A matter of taste
Sunday night, Gail and I went out with Grant Robinson and Terry Boyd to a new restaurant in Walnut Creek, Vesu. It’s located on Locust Street, where Colton’s piano used to be, just up from Lark Creek.
The fancy Latin way to say it is: “de gustibus non est disputandum” . Or, to each his own. I liked it. Gail sort-of liked it, Grant came to the late in life realization that he is a meat and potatoes kind of guy and this is a chi-chi small plate place. Terry thought it was overpriced and sterile.
Gail and I split 5 small plate dishes. I loved the salad with the poached egg and roasted onion dressing, adored the pork belly and thought the carne asada was pretty bland. The house-specialty Arepas, cheddar cakes with citrus braised pork, didn’t have the punch I was expecting from the description. We started with white bean truffle dip, which is waaaay upscale chips and dip, but it’s darn good.
Grant and Terry went for the large plate entrees. Grant’s Flat Iron Steak was fantastic, Terry’s Halibut was closer to fair.

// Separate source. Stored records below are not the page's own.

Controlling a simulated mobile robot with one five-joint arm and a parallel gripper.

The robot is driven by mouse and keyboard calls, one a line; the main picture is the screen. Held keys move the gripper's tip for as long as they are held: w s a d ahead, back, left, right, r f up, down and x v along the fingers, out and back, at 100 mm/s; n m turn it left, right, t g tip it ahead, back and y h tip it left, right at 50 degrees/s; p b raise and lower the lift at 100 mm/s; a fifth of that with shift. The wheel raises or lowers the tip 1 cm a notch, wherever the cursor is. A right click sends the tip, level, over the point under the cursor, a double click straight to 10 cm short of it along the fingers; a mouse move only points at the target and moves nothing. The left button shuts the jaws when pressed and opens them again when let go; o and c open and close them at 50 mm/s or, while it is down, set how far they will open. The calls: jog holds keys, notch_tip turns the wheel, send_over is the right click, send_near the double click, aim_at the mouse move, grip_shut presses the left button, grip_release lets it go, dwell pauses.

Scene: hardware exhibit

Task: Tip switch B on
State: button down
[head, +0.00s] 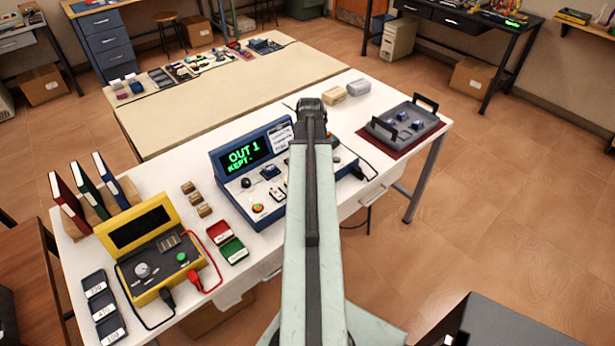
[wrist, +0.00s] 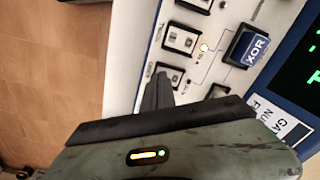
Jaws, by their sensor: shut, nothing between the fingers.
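The blue console (head: 222,163) stands on the white table, its screen reading "OUT 1 KEPT". In the wrist view its pale panel holds two square switches, an upper one (wrist: 181,40) and a lower one (wrist: 171,76). Their small labels are too blurred to tell which is switch B. My gripper (wrist: 158,88) is shut and empty, its dark fingertips over the panel close to the lower switch; I cannot tell whether they touch it. A small lamp (wrist: 204,47) glows beside the switches.
A blue XOR block (wrist: 256,49) sits on the panel right of the switches. A yellow meter case (head: 150,250) with red and black leads stands left of the console. A grey tray (head: 410,122) with handles lies at the table's right end.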

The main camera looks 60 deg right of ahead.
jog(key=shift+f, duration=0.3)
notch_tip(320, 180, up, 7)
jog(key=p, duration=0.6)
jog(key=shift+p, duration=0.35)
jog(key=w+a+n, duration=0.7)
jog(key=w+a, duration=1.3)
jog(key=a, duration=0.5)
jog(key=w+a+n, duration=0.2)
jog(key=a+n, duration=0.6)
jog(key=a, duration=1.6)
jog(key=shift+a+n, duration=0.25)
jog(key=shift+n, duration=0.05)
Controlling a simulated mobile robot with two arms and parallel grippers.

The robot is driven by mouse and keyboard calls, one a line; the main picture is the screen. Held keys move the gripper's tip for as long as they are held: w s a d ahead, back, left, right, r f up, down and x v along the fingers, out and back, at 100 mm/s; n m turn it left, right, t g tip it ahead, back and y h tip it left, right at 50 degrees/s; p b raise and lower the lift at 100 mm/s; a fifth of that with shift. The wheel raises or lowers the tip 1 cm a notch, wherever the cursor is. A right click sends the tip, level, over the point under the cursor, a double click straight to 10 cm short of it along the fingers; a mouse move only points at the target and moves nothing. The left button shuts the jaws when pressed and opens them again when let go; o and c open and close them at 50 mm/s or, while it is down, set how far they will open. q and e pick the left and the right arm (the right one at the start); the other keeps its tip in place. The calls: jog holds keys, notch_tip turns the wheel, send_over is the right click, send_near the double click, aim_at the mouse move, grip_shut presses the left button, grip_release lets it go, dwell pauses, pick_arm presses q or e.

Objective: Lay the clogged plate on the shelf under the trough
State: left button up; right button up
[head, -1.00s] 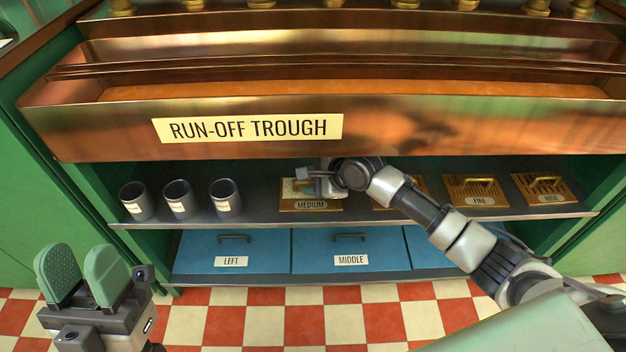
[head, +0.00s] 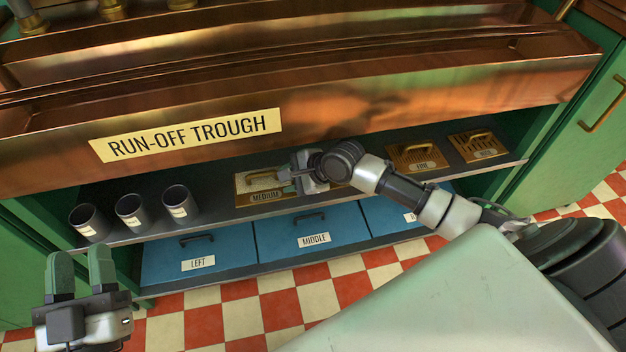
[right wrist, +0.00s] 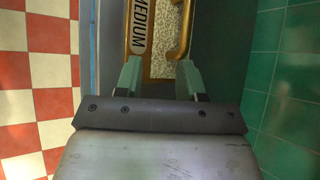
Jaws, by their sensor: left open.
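The plate labelled MEDIUM (head: 256,184) lies flat on the shelf (head: 215,212) under the copper run-off trough (head: 330,110). Its face looks pale and mottled, as if clogged, in the right wrist view (right wrist: 160,62), where its brass handle also shows. My right gripper (head: 288,180) is at the plate's right end in the head view. Its fingers (right wrist: 160,78) stand apart in the right wrist view with nothing clamped between them; the plate and handle lie just beyond the tips. My left gripper (head: 81,272) is open and empty at the lower left, away from the shelf.
Three dark cups (head: 130,211) stand on the shelf to the left. A FINE plate (head: 420,156) and another plate (head: 478,145) lie to the right; my right arm partly covers one more. Blue drawers (head: 310,235) sit below. A green cabinet (head: 590,120) stands at the right.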

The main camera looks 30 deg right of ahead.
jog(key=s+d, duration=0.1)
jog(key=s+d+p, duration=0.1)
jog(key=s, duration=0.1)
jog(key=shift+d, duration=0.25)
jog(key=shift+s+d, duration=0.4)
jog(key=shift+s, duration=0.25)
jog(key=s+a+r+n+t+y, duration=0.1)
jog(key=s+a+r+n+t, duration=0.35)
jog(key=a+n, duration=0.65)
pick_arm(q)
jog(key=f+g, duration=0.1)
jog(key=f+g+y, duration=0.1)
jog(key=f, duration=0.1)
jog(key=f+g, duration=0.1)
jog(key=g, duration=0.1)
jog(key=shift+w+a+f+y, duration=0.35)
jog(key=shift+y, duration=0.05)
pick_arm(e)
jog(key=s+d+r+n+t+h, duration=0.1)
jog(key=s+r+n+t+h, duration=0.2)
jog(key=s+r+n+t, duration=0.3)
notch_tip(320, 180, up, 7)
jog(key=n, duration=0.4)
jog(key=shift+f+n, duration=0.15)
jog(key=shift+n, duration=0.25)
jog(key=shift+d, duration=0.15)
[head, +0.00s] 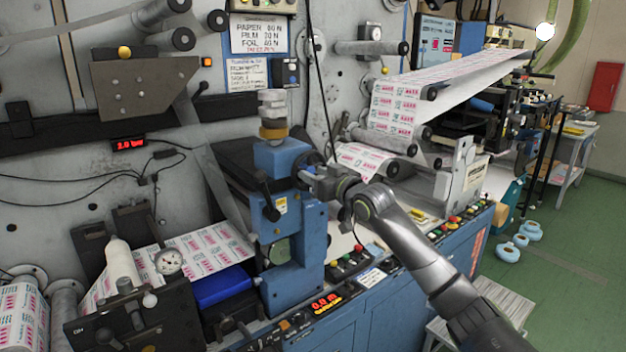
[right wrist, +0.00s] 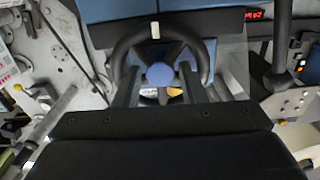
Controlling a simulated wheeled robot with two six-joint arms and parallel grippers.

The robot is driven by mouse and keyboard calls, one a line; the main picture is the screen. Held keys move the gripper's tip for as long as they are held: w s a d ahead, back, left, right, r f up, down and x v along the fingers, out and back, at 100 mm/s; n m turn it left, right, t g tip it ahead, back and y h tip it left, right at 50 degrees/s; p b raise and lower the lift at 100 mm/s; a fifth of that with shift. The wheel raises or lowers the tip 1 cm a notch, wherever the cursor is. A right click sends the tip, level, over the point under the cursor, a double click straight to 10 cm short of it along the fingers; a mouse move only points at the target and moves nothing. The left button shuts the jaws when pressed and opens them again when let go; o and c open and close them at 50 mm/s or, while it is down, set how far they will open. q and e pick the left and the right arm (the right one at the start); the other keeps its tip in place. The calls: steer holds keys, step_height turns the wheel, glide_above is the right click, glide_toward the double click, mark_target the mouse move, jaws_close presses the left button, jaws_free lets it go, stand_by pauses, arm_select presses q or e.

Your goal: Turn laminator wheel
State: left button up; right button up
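The laminator wheel (head: 312,160) is a small black handwheel on the side of the blue laminator unit (head: 283,215). In the right wrist view the wheel (right wrist: 158,35) has a black rim, dark spokes, a blue hub and a pale mark at the top of the rim. My right gripper (head: 318,181) is at the wheel, its fingers pointing at its face. In the right wrist view the two dark fingers (right wrist: 160,86) stand apart, one on each side of the hub. Whether they touch the rim is not clear. My left gripper is not in view.
A black lever (head: 268,200) sits left of the wheel on the blue unit. Printed web (head: 385,108) runs over rollers at the right. Green floor (head: 580,215) is open at far right.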

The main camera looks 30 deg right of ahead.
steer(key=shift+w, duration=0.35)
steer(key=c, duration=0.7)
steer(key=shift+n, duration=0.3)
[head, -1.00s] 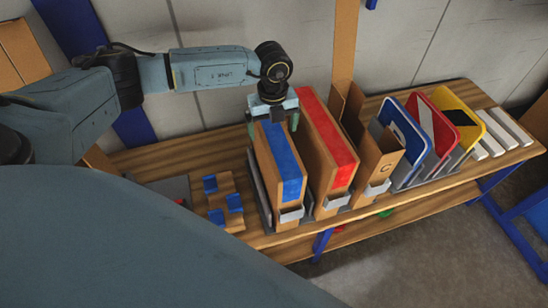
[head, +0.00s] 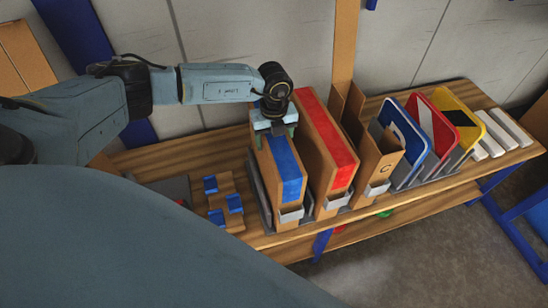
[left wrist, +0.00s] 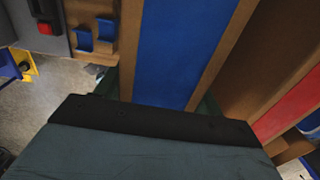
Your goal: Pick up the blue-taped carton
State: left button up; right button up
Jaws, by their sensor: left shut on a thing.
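The blue-taped carton (head: 284,172) stands upright in a grey rack on the wooden table, with a blue strip along its top. My left gripper (head: 275,133) is at the far end of its top, with its fingers shut on the carton from both sides. In the left wrist view the blue tape (left wrist: 178,50) runs up the middle, between the two finger edges. The carton is still in its rack slot. My right gripper is in neither view.
A red-taped carton (head: 327,145) stands close on the right. Beyond it are an open carton marked C (head: 378,162), then blue, red (head: 432,125) and yellow (head: 461,115) signs in a rack. A brown holder with blue clips (head: 226,203) lies to the left.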

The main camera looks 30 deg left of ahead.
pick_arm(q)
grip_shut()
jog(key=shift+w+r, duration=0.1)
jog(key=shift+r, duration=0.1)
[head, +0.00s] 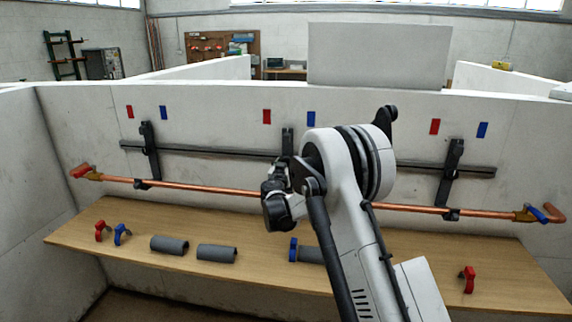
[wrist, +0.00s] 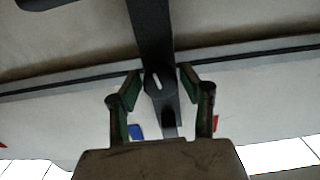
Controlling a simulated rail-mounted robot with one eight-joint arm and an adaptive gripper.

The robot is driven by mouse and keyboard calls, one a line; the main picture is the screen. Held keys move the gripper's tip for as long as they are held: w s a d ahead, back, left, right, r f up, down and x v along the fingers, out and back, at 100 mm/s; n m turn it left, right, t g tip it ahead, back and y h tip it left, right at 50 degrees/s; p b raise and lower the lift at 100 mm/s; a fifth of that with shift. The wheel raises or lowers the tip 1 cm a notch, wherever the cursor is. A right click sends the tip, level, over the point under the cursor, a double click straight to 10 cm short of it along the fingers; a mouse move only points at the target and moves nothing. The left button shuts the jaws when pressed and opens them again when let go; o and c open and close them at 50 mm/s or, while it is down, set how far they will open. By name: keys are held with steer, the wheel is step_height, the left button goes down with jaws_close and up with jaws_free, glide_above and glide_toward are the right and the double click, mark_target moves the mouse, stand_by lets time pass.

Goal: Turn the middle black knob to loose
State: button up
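The middle black bracket (head: 287,139) is on the wall, its lower part and knob hidden behind my arm in the head view. In the wrist view the dark bracket (wrist: 151,30) runs down the middle, with a rounded black knob (wrist: 162,90) bearing a small pale mark. My gripper (wrist: 160,80) is open, its green-padded fingers on either side of this knob. Whether the pads touch it I cannot tell. In the head view my gripper (head: 272,190) is in front of the copper pipe, below the middle bracket.
A copper pipe (head: 200,189) runs along the wall, with left (head: 149,150) and right (head: 451,172) black brackets. Red and blue tags are above. The wooden bench (head: 200,225) holds red and blue valve handles and grey pipe sleeves (head: 169,245).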

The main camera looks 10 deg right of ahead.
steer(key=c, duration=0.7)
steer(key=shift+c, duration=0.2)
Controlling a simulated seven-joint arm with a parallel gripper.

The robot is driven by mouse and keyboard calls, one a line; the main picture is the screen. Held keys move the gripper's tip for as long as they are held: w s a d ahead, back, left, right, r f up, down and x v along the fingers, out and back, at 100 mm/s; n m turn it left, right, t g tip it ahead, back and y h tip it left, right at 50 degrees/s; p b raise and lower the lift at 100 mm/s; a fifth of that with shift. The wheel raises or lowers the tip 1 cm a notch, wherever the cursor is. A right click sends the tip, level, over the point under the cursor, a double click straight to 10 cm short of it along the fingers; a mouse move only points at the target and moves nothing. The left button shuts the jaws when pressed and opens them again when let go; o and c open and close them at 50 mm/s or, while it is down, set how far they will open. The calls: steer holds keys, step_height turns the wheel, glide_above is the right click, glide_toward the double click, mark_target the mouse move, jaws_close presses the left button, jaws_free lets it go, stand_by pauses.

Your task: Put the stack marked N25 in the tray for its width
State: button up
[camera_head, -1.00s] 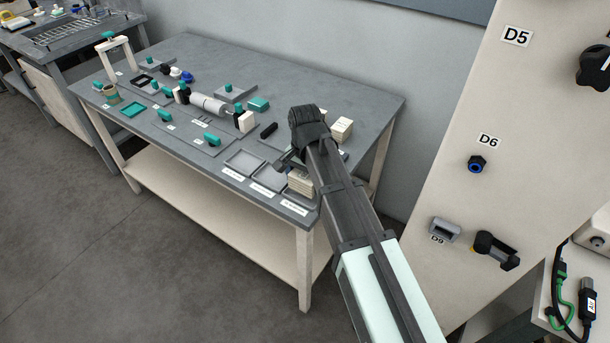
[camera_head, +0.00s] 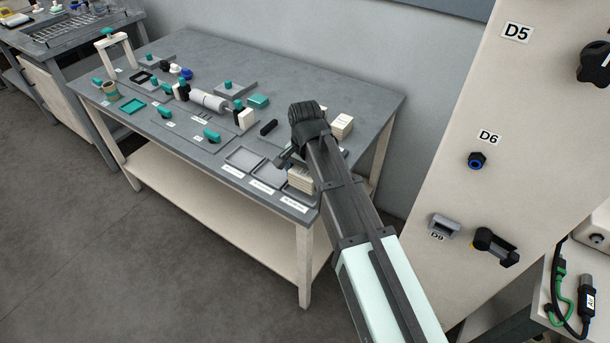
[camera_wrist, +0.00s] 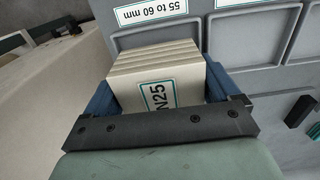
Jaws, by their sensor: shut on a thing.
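The cream stack marked N25 (camera_wrist: 157,80) is between the two blue fingers of my gripper (camera_wrist: 160,78) in the wrist view, with its mark facing the camera. My gripper is shut on it. The stack is over or in the tray labelled 55 to 60 mm (camera_wrist: 122,43); I cannot tell whether it rests on the tray floor. In the head view the stack (camera_head: 300,180) shows at the right front corner of the table, beside my arm, which hides most of the gripper.
A neighbouring tray (camera_wrist: 248,38) is empty in the wrist view. Another empty tray (camera_head: 245,160) lies further left in the head view. A second cream stack (camera_head: 342,125) stands behind my arm. A roller (camera_head: 208,100) and several teal-handled parts occupy the table's left and middle.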

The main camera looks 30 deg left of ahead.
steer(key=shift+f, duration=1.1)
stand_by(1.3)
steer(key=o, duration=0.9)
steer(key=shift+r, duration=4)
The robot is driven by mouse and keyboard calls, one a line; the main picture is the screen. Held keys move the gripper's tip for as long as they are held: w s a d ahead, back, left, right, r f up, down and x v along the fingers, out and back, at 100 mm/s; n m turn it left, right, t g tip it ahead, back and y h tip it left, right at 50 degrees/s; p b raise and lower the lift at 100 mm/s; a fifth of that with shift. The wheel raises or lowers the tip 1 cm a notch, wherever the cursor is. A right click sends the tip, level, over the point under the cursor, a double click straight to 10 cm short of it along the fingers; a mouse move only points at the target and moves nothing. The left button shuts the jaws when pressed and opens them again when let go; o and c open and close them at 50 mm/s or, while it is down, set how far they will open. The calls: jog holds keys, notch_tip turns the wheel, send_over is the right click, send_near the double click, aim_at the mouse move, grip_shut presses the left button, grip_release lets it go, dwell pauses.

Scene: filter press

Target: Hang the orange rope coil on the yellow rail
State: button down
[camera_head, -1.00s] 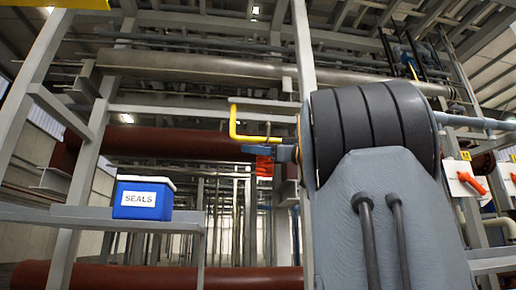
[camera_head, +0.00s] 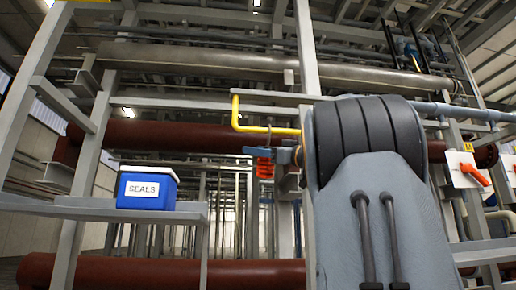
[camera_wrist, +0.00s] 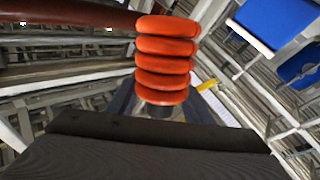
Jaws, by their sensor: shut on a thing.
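The orange rope coil (camera_wrist: 165,62) is held upright at the jaws in the wrist view, its several loops stacked. In the head view the coil (camera_head: 264,166) shows small, just below the yellow rail (camera_head: 268,130). The rail is a bent bar with an upturned left end. My gripper (camera_head: 272,152) is shut on the coil, and my dark arm hides what lies to its right. In the wrist view a bit of yellow (camera_wrist: 208,86) shows right of the coil. I cannot tell the depth gap between coil and rail.
A blue box marked SEALS (camera_head: 147,188) stands on a grey shelf (camera_head: 100,209) at the left. A grey upright post (camera_head: 306,50) stands beside my arm. Dark red pipes (camera_head: 160,272) run low and behind. A white panel with an orange handle (camera_head: 466,170) is at the right.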

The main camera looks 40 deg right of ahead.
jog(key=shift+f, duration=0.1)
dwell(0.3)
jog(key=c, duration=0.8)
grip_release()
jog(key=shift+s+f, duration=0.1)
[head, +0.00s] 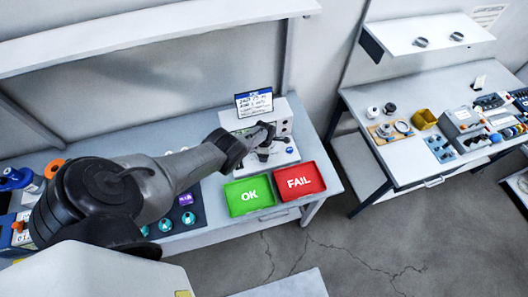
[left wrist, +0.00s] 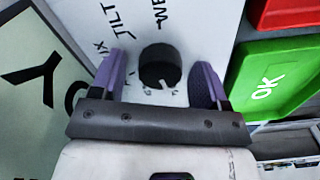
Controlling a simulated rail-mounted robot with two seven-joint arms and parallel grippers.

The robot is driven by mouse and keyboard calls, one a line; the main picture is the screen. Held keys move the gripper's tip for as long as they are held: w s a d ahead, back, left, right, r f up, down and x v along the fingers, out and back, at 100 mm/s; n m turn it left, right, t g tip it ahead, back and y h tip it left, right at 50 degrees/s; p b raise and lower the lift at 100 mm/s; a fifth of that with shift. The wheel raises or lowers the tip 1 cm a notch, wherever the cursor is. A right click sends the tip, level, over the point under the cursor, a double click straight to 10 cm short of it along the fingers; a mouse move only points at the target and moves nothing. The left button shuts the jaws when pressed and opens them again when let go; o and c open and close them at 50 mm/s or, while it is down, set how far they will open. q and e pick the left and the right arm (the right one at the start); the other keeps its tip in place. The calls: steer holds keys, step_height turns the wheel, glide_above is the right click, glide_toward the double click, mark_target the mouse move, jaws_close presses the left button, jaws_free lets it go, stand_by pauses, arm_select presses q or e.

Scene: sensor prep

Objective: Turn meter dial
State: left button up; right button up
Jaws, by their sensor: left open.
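The meter dial (left wrist: 160,66) is a round black knob with a white pointer mark, seen in the left wrist view on a white panel with printed letters. The white meter device (head: 285,152) stands at the back of the near table in the head view. My left gripper (left wrist: 162,80) is open, with one purple-padded finger on each side of the dial. Gaps show between the fingers and the knob, and it is not gripped. In the head view my left gripper (head: 262,148) is over the device and hides part of its front. My right gripper is in neither view.
A green OK tray (head: 234,208) and a red FAIL tray (head: 316,186) lie in front of the device. A small screen (head: 254,102) stands behind it. A second table (head: 405,160) with instruments is at the right, across a floor gap.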

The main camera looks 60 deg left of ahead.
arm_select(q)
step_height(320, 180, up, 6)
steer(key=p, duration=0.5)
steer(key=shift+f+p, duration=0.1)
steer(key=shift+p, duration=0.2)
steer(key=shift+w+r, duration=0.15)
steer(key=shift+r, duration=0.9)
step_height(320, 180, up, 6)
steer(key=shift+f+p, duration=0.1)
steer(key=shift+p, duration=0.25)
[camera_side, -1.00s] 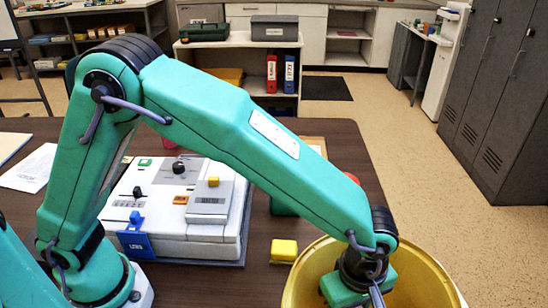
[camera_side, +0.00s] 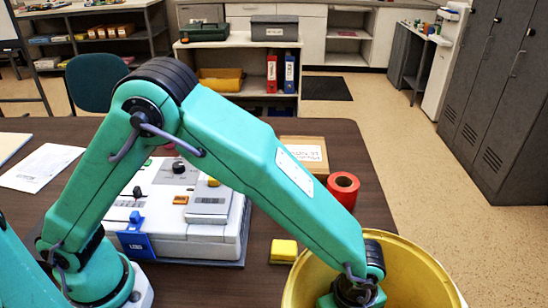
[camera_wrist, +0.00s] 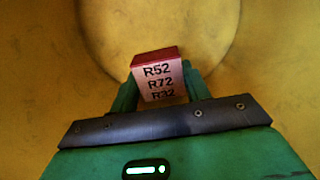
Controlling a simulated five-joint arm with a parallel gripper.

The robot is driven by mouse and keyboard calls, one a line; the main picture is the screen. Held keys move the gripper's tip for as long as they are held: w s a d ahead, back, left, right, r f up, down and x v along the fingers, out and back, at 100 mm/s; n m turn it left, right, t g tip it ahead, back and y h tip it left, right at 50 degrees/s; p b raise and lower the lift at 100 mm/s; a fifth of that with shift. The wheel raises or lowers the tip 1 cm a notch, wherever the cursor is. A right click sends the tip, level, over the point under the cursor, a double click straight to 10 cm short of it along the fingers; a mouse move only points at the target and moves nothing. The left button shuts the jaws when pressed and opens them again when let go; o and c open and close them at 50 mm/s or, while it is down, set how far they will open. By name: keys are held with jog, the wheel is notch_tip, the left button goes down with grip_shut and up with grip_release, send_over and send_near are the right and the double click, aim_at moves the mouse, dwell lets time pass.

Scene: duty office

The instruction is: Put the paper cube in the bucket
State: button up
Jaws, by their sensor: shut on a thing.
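The paper cube (camera_wrist: 160,82) has a red top edge and a pale pinkish face printed R52, R72, R32. It sits between the green fingers of my gripper (camera_wrist: 160,90), which is shut on it, in the wrist view. The yellow bucket (camera_side: 428,262) stands at the lower right of the side view. My gripper reaches down inside its rim there, and the fingers and cube are out of sight in that view. In the wrist view, the bucket's yellow inside (camera_wrist: 50,60) surrounds the cube, with the round floor beyond it. I cannot tell whether the cube touches the floor.
A yellow block (camera_side: 284,250) lies on the dark table (camera_side: 350,140) just left of the bucket. A red tape roll (camera_side: 343,188) and a cardboard box (camera_side: 305,152) are behind my arm. A white control panel (camera_side: 185,240) with a blue tag is to the left.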

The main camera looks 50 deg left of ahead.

Service was at once over done, with too much twee explanations of almost tasteless and meaningless ingredients (we had the Lamb Kofta, which was overcooked, but were amused at the “sumac foam” on top. What the heck is “sumac foam”?) and at the same time too slow–the entrees took over an hour to arrive.
Desserts, too, tended to the precious side. I enjoyed my apricot crostada, but the associated brown butter gelato was such a small portion that it was almost invisible.
The restaurant is brand new, and ultra-modern. Terry calls it sterile, and I think she’s right on track.
Prices are indeed on the high side, especially considering the diminutive portion sizes.